Tras visitar los jardines Majorelle (que pertenecieron a Yves Saint-Laurent y antes al pintor que les da nombre) lo único que se viene a la cabeza es que hay personas que han hecho de crear belleza el motivo fundamental de sus vidas, y otros que sólo saben crear fealdad. Uno sale de allí con ganas de desenterrarlos de sus tumbas y besar sus nobles calaveras, que decía el poeta.

Y sin embargo sólo se oye hablar de los jardines del Aguedal.

Los jardines del Aguedal”, “los jardines del Aguedal”, repiten los muchachos de Marrakech cuando les preguntas qué visitar. Desde los mechuar del palacio real, un larguísimo camino conduce a los famosos jardines y los domingos, se convierte en un reguero de gente que va y viene en moto (cuatro y cinco personas subidos como media), en bici o caminando.

En los jardines del Aguedal hay sombra y árboles”, “Hay peces de colores”, “Hay mucha gente y chicas guapas bajo los olivos”, “Por allí corre el agua como por los jardines del Paraíso”.

Pero los famosos jardines no son más que unos huertos de olivos extramuros con acequias para el riego y un camino polvoriento que conduce a las ruinas de lo que quizá fuera un antiguo palacio campestre. Tras las ruinas, en un estanque cenagoso se revuelven unas enormes y glotonas carpas doradas que intentan comerse los trozos de pan que les arrojan los muchachos, que miran con los ojos brillantes de regocijo las acuosas y desenfrenadas piruetas de los peces.
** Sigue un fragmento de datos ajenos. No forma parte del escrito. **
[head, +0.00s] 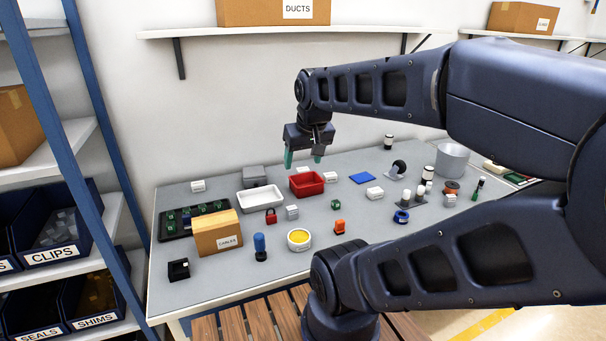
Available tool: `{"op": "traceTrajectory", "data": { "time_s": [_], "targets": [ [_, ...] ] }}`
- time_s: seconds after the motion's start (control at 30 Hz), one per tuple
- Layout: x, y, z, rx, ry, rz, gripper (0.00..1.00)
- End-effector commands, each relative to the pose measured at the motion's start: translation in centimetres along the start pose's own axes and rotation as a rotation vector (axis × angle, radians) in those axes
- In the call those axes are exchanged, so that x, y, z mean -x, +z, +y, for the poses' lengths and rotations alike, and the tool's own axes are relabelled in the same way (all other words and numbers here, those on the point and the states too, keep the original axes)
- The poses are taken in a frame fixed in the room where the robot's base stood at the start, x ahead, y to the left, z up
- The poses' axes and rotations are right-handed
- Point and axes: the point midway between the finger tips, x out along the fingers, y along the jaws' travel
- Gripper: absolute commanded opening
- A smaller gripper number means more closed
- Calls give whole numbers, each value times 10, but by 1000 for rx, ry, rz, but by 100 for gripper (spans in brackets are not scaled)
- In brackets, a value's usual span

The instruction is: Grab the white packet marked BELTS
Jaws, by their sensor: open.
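Several small white packets lie on the grey table: one at the back left (198,186), one in front of the red tray (292,212), one right of that tray (331,177), and one at centre right (375,193). Their print is too small to read, so I cannot tell which is marked BELTS. My gripper (303,159) hangs above the back of the table, over the red tray area. Its two green-tipped fingers point down, apart, with nothing between them.
A red tray (320,183) and a white tray (262,200) stand near the middle. A cardboard box (207,240) stands front left. A yellow-topped round item (299,237) is at the front, a grey pot (452,158) at back right. My arm covers the table's right front.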

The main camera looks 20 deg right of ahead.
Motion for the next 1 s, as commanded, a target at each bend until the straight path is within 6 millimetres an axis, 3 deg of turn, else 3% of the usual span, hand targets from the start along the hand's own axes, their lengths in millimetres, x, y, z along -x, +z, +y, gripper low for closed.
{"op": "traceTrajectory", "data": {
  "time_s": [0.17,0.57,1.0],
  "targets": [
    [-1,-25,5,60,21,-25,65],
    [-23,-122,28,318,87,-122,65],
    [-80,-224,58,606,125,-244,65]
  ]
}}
Y sin embargo, en la mirada de esos niños descubre uno que probablemente no haya nada en el mundo que les guste más que los jardines del Aguedal. Que pasan la semana pensando en esa tarde de domingo en la que su madre o sus hermanos, o su abuelo, o su padre o si tío les acompañará al estanque, les comprará una bolsita de migas de pan y se sentará junto a ellos hasta que el sol se oculte tras las polvorientas palmeras, allí, lejísimos.

Luego volverán (en moto, con suerte), por el camino oscurecido y soñarán con las carpas hasta el domingo siguiente.

Eso me llevo de Marrakech, el placer de lo simple, la belleza de lo ingenuo, la felicidad de lo puro. Y el horrible presentimiento de que acabaré reconociendo alguna de las caras de los muchachos del Aguedal entre los desgraciados que devuelve el mar a una playa de Cádiz.